We decided for the slower (about 3 hours), but as we find also a nicer approach on foot. By the way, the approach begins directly behind the valley station of the cable car and is well signposted throughout. After leaving Triftalp behind us, we finally reach the intermediate station of the cable car, Kreuzboden, after about two hours. From here the hut is already in sight. It is picturesquely situated in front of the mighty south face of the Lagginhorn. After another hour at a leisurely pace, we set foot upon the panorama terrace of the Weismieshütte and enjoy the highly recommended Rösti and a cool apple tizer.
The normal route – not to be underestimated
Still in the dark, we start the next morning at the Weissmieshütte and follow the path towards the Lagginhorn. As soon as it touches the glacial stream that flows down from the Lagginhorn glacier, we cross it and follow its bank until the terrain becomes steeper (the track itself goes up to the right towards the Hohsaas mountain station).
Now we climb a ridge that rises to the right towards Lagginhorn. Here you will find obvious crampon marks and kerns. Following the ascent traces, one reaches the right edge of Lagginhorn glacier.

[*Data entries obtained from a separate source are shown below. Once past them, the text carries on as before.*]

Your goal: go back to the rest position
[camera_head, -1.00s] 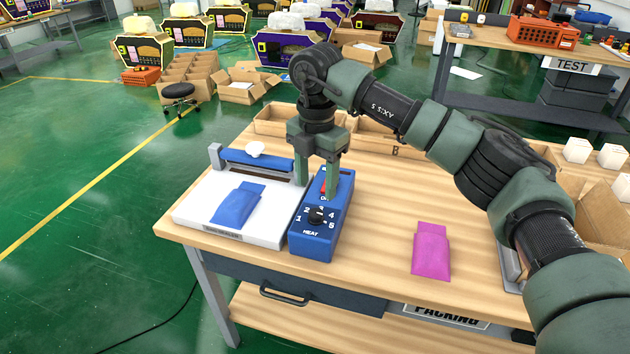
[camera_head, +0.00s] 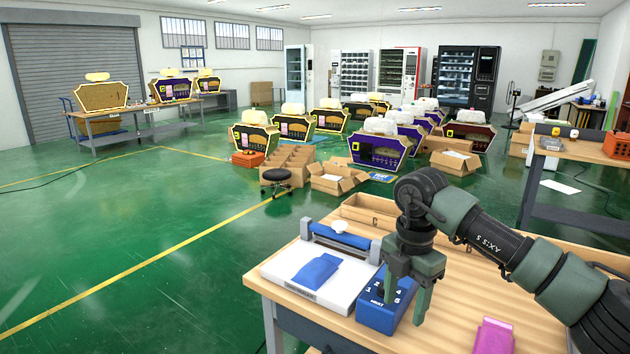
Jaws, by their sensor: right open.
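My right gripper (camera_head: 407,294) is open and empty. Its fingers point down beside and partly in front of the blue heat control box (camera_head: 378,316) of the sealer on the wooden packing table (camera_head: 450,332). The gripper hides part of that box, including its upper end. A blue pouch (camera_head: 316,269) lies on the sealer's white plate (camera_head: 281,265). A pink pouch (camera_head: 493,337) lies on the table at the bottom edge, partly cut off. My left gripper is not in view.
An open wooden compartment box (camera_head: 372,216) stands at the table's back. Open cartons (camera_head: 338,180), a black stool (camera_head: 276,177) and several perfume machines (camera_head: 380,150) stand on the floor behind. A second bench (camera_head: 570,150) is at the right. The green floor at left is mostly clear.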

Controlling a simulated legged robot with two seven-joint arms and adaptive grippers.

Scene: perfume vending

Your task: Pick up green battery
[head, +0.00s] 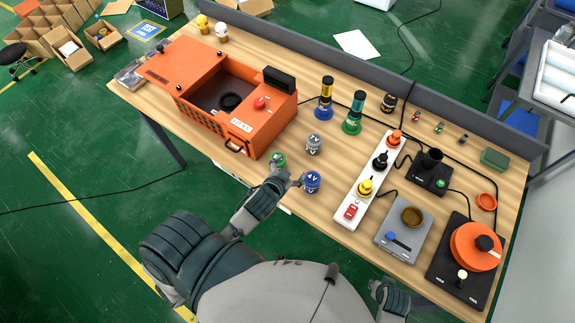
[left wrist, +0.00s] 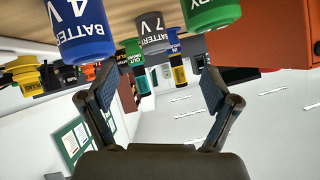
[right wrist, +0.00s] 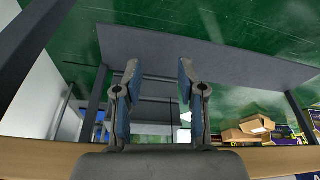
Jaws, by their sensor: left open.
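The green battery (head: 278,159) stands on the wooden table in front of the orange machine. It also shows upside down at the top of the left wrist view (left wrist: 211,12), by the right-hand finger. A grey battery (head: 314,144) stands behind it to the right, and a blue battery (head: 312,182) stands nearer the table's front edge. My left gripper (head: 283,177) is open and empty at the front edge, just short of the green battery and left of the blue one. My right gripper (right wrist: 157,75) is open and empty, low beside the table; its arm shows at the bottom of the head view.
The orange machine (head: 222,100) with its open lid fills the table's left. Blue and green bottle-like stands (head: 325,98) are behind the batteries. A white strip with knobs (head: 369,180) and several devices fill the right. A grey panel (head: 330,45) lines the back edge.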

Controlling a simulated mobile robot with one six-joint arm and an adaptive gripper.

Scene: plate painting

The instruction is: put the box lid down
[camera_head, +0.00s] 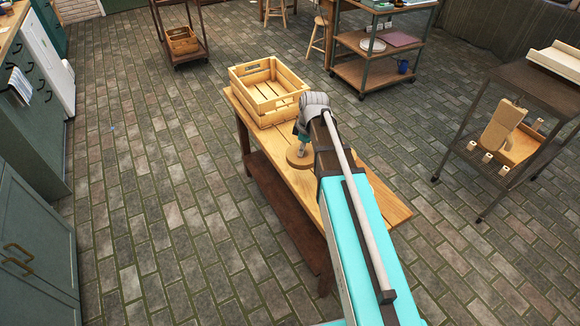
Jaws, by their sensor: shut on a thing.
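The box lid looks to be the round brown wooden disc (297,160) over the wooden workbench (278,175). My gripper (302,146) points down at the disc from above and is shut on it. The fingertips are small and partly hidden by my wrist, so the exact grasp is hard to see. I cannot tell whether the disc touches the bench top or hangs just above it. My arm comes in from the bottom right and hides part of the bench, including the disc's right side.
A slatted wooden crate (281,111) stands at the bench's far end, just behind my gripper. The bench's left front top is bare. Shelved carts stand at the right (545,90) and the back (372,73). Green cabinets line the left (35,240). Open brick floor lies between.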

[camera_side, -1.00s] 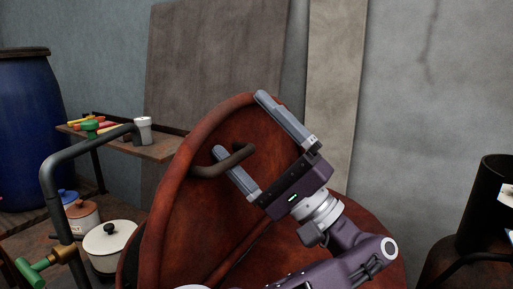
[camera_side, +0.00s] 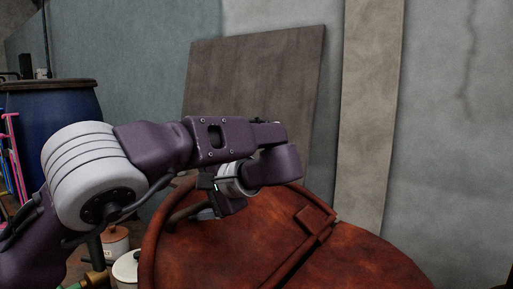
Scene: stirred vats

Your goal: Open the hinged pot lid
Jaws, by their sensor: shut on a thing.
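The hinged lid (camera_side: 235,245) is rusty red-brown and belongs to the big round vat (camera_side: 365,262) at the bottom middle. A strap-like seam with a raised block runs across the top, to the right of the lid panel. The dark bent lid handle (camera_side: 182,213) shows at the lid's left side, partly covered by my arm. My gripper (camera_side: 208,212) is at this handle, below my forearm, and is shut on it. Its fingers are mostly hidden, so the exact grip does not show. The lid's angle is hard to judge from here.
A blue barrel (camera_side: 55,115) stands at the far left. A brown board (camera_side: 255,75) and a pale plank (camera_side: 368,120) lean on the back wall. Small pots (camera_side: 115,245) stand left of the vat under my arm. The space above the vat's right side is clear.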

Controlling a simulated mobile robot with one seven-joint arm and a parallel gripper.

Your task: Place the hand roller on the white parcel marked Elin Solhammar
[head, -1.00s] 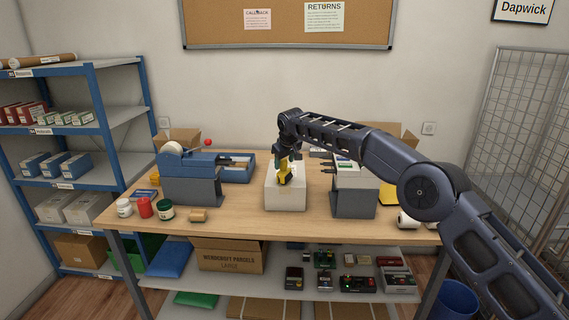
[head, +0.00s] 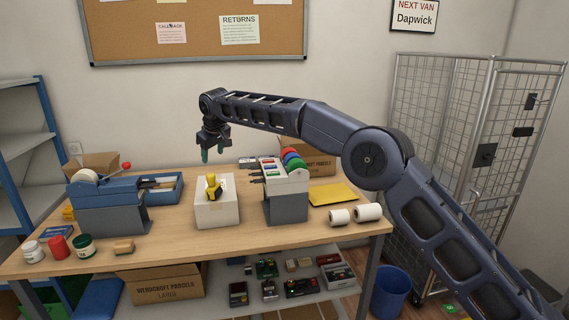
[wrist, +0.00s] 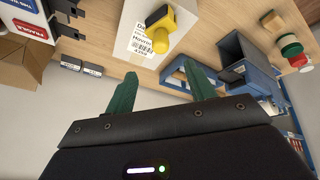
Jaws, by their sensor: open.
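The hand roller (head: 212,187), yellow with dark parts, rests on top of the white parcel (head: 217,212) in the middle of the table. The roller also shows in the wrist view (wrist: 159,38), lying by the printed label on the parcel (wrist: 138,45). The name on the label cannot be made out in full. My gripper (head: 214,157) is raised above and behind the parcel, apart from the roller. In the wrist view its two green fingers (wrist: 161,88) are spread with nothing between them.
A blue tape dispenser (head: 110,190) and a tray stand left of the parcel. A grey stand with coloured rolls (head: 286,195) is close on its right. Jars (head: 83,246) sit at the front left, white rolls (head: 368,211) at the right. Bare tabletop (head: 180,245) lies in front.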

After putting on our crampons and taking the precaution to rope up, we cross the glacier in a slightly ascending line at its upper-left edge.
Here, we are heading straight towards the WSW ridge. After a glacier ascent of barely 20 minutes, we enter the rocky block ridge at the clearly recognizable, flattest spot. While we stow rope and glacier equipment back in our backpacks, we admire the sunrise and the alpenglow of the Mischabel group.
After we have left the glacier behind us, the ascent over the rocky WSW ridge begins, which requires occasional climbing. Especially in the upper part of the ridge, there is sometimes a danger of falling rocks or ice due to preceding roped parties – extreme caution is required here, as the ridge is often covered by loose scree. Depending on the conditions (as with any high alpine tour) the level of difficulty of the tour can vary considerably. Especially in the upper and steeper part of the mountain, icing and Verglas can quickly lead to higher difficulties, so crampons and ice axes are definitely necessary if you are unfamiliar with such conditions.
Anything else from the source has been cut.